Han protagonizado los jugadores una enérgica y encarnizada refriega. Casi todos muestran signos de estar exhaustos, desgastados por el choque y las intensas y constantes carreras, así como las maniobras e intentos de ataque y defensa. Se han confrontado dos estilos: el juego "apache" argentino y la entrega por parte de la selección "vinotinto" venezolana en la búsqueda del respeto, la personalidad y su lugar en el escenario futbolístico, frente al conjunto de una nación con tradición olímpica y mundialista en la especialidad, curtida en el oficio y de trayectoria reconocida en el balompié global actual.

Se recarga el escenario por los enardecidos fanáticos y seguidores que entonan los cánticos para alentar la búsqueda de ese gol, que se traduciría en cierta y contradictoria tranquilidad, y en la gran satisfacción por lograr un empate con sabor y connotación de triunfo.

Como en todos los deportes, no hay un vencedor oficial hasta que reglamentariamente culminen los encuentros. Ataca con determinación la selección venezolana y en plena área del arco de Argentina, producto de los intercambios de patadas y la férrea marcación entre los gladiadores, cae un jugador venezolano a la grama por fuerte contacto en la cara, producto de la acción defensiva.

Suspenso total en el ambiente, transcurren los segundos —la ansiedad embarga a todos los presentes— y se transforman en una eternidad. Esperamos todos la decisión y la sentencia. El árbitro hace sus consultas mientras se aprecia que un jugador de la Vinotinto, moviendo con fuerza sus brazos, se dirige y anima al público en las gradas, alentando para que se cobre la pena máxima. Entonces, mágicamente, indica el juez principal que hubo falta y se procederá al cobro de la infracción con la ejecución del tiro libre a la portería, señalando, como es costumbre, el punto del campo destinado a tales efectos. Evitará ahora solo el guardameta la anotación y, de forma refleja, se ponen de pie todos los espectadores de las tribunas. Se escuchan entonces los gritos en coros repetitivos y ensordecedores: "Penalti… penalti… penalti…".

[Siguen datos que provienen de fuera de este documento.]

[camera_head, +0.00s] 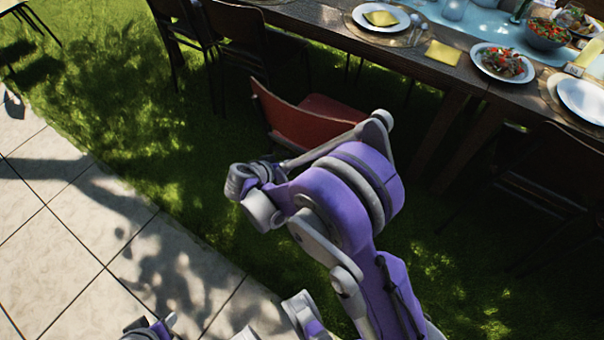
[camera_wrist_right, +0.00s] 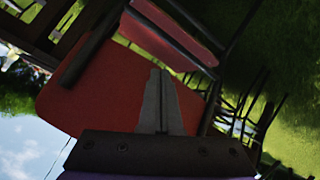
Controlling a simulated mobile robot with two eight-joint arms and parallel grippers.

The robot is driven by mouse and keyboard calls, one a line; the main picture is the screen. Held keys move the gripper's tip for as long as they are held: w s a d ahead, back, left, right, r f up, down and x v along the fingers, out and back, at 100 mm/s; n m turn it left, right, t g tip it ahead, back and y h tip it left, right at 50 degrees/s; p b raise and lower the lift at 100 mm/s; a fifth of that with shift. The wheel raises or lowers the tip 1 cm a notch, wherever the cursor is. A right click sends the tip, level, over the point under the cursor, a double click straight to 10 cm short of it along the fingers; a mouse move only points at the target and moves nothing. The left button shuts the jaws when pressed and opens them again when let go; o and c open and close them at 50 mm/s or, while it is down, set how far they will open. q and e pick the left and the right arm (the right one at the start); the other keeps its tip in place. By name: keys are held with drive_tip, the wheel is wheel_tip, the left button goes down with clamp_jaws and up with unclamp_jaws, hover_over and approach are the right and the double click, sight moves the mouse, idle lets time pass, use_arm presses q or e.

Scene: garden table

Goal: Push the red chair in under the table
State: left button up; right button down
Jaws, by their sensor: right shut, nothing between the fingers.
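The red chair (camera_head: 300,122) stands on the grass at the near side of the table (camera_head: 440,62). Its backrest faces me and its seat shows behind it, toward the table. My purple right arm covers the chair's lower right part. In the right wrist view my right gripper (camera_wrist_right: 161,78) is shut and empty, with its fingertips in front of the red chair (camera_wrist_right: 85,90). I cannot tell whether they touch it. In the head view the right fingertips are not clearly seen.
Dark chairs stand at the table's left (camera_head: 245,40) and right (camera_head: 555,165). Plates, food bowls and yellow napkins (camera_head: 443,53) lie on the table. Grass surrounds the red chair, and stone paving (camera_head: 75,240) lies at the lower left.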

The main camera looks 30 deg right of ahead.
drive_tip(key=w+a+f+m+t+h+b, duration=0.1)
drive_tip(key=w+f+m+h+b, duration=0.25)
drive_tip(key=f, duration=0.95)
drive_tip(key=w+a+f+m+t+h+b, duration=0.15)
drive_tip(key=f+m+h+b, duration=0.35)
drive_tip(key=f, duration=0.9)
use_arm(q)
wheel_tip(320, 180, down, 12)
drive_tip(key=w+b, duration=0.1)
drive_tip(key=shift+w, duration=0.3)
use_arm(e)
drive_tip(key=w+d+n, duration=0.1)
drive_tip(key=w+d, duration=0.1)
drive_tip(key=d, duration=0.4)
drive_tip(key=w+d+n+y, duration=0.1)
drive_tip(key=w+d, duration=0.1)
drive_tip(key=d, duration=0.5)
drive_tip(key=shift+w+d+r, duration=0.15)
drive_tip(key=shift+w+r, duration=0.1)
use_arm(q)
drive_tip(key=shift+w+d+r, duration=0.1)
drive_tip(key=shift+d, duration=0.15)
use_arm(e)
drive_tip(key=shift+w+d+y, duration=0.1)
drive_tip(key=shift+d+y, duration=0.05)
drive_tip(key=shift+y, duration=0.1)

Cobra un jugador zurdo, con potencia y decisión. Imprime al balón la velocidad de un misil. El tiro es rastrero, ceñido al ángulo, muy cerca del palo, impecablemente ejecutado con la técnica que se corresponde al cobro de la pena máxima. El arquero, a pesar de su esfuerzo y extensión corporal, no puede alcanzarlo. La pelota se aloja en el fondo de la malla. Ahora ocurre el momento del éxtasis, de la pasión del fútbol, su clímax, con el grito al unísono, colectivo, de “gol”. Es el empate, pero tiene plena connotación y alcance de victoria, en virtud de la categoría del rival y los pronósticos de los expertos.

Todos saltamos, gritamos y aplaudimos. Son tales los niveles de exaltación que, aun sin conocernos los allí presentes, nos abrazamos y saludamos, estrechamos nuestras manos al felicitarnos mutuamente. Somos hinchas. Nos ha atrapado la globalización e internacionalización del fútbol como deporte y negocio: nuestras emociones y sentido de nación y territorialidad junto con nuestra herencia antropológica del combate tribal han sido objeto de la mercadotecnia que gira en torno al soccer como actividad planetaria.